Having people who appreciate they programs I write makes a big difference. I get things like "that works great" and "that's exactly what I needed", which beats "I don't understand this (b/c I am an f*ing moron)" and "it stopped running (b/c I tried to read the file WHILE it was writing it)", and of course "I don't like the way this works (even though I insisted on you doing it this stupid way even though you thought it was dumb to begin with)". The sections in parentheses are what they meant, not what they actually said.
Not getting rushed is really cool too. "It's no hurry", "whenever you get around to it", and "let me know when you've got something to look at" sure beats "we need this today (b/c we told the client we would have it done today and didn't do anything with it for the last 6 weeks)" and "this isn't working and they need it fixed so they can send there files (since I fucked the program up and didn't save the original anywhere)"
The biggest difference is obviously the fact that they want things b/c it makes life easier for them, not because something is really f'd up and it is causing problems (sorry, no humerous quotes for this one). Well, that happens too, but they just find a way to work around it until I can fix it. Also, they don't act like it is my fault when something is f'd up when it is something from before I got there. And if it is my fault (which does happen on occasion) they just ask me to fix it. There seems to be an understanding that programmers are NOT actually God (even though I can understand the confusion), and we do make mistakes. So I don't get the "you f'd up and you are a stupid ass" vibes.

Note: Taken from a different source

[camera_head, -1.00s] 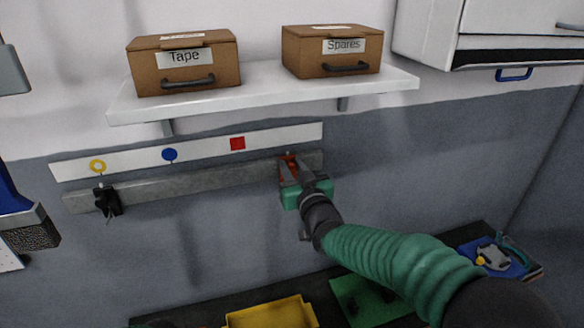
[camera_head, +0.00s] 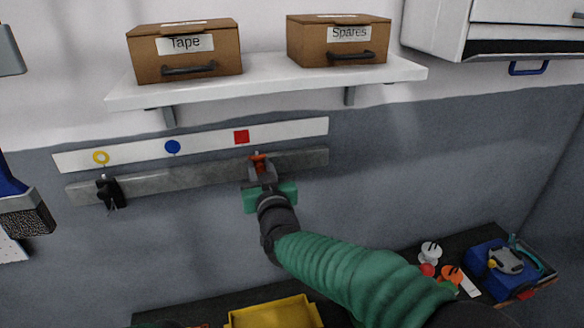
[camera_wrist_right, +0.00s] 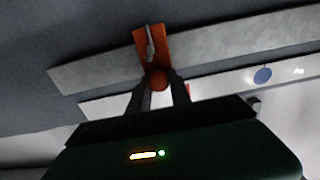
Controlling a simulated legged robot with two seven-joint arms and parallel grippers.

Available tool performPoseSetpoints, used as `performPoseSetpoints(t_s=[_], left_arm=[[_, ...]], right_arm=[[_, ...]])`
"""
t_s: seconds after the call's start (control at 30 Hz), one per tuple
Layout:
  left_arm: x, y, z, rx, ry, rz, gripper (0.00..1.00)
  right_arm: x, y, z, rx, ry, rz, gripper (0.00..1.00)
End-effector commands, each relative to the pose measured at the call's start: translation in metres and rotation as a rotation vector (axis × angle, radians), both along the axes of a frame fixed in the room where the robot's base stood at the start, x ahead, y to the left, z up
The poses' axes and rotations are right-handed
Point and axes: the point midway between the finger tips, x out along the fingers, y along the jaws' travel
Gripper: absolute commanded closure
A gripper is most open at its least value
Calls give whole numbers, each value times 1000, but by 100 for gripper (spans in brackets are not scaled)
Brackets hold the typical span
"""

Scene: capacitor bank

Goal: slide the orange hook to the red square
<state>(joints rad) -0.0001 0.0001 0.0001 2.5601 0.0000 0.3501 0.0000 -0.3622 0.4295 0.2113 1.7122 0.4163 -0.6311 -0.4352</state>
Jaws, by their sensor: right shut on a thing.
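The orange hook (camera_head: 259,162) sits on the grey metal rail (camera_head: 215,172) on the wall, a little right of and below the red square (camera_head: 241,137). My right gripper (camera_head: 261,174) is shut on the hook from below. In the right wrist view the orange hook (camera_wrist_right: 153,55) stands between the two fingers (camera_wrist_right: 158,92) and overlaps the rail (camera_wrist_right: 225,50). There a sliver of the red square (camera_wrist_right: 187,91) shows just right of the fingers. My left gripper is not in view.
A black clip (camera_head: 110,192) hangs on the rail's left part, under the yellow ring (camera_head: 101,157). The blue dot (camera_head: 172,147) lies between. A white shelf (camera_head: 270,84) with two boxes juts out above. A yellow tray (camera_head: 275,314) and loose items lie below.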

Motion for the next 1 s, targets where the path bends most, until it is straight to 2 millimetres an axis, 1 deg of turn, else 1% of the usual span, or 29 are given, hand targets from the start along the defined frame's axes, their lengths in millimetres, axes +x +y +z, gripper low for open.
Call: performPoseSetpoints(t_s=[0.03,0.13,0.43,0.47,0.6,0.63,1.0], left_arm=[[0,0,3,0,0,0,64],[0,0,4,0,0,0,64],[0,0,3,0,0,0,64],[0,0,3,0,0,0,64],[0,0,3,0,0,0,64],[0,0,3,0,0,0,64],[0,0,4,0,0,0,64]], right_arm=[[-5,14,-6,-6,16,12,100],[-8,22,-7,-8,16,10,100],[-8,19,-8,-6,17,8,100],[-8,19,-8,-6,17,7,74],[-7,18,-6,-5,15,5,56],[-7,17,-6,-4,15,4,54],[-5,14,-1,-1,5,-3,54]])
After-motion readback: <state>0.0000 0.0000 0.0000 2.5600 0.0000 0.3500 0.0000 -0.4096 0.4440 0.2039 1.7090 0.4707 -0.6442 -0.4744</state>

At work2, the current project is replacing the fence around the pool. There is like 160' of fence. We built new fence for like 120', and we are going to salvage what we can to shore up the rest. That involves cutting 2x8s into 3/4" pickets, which is 2 separate cuts, then cutting the tops into pyramids, which means measuring each picket and cutting 4 angled cuts (220 pickets), then putting them onto 2x8 beams, 2 nails per picket per beam (4 total nails per picket) then 3 coats of paint (1 of primer). All that adds up to a lot of f*ing work. Grrr. And we can't even go in the pool b/c we just got a new liner and it isn't done yet. Not to mention the fact that we stole all the water pressure from the house for 2 days to refill the pool.
Pretty good sized post. For all that work I deserve many comments. Please oblige.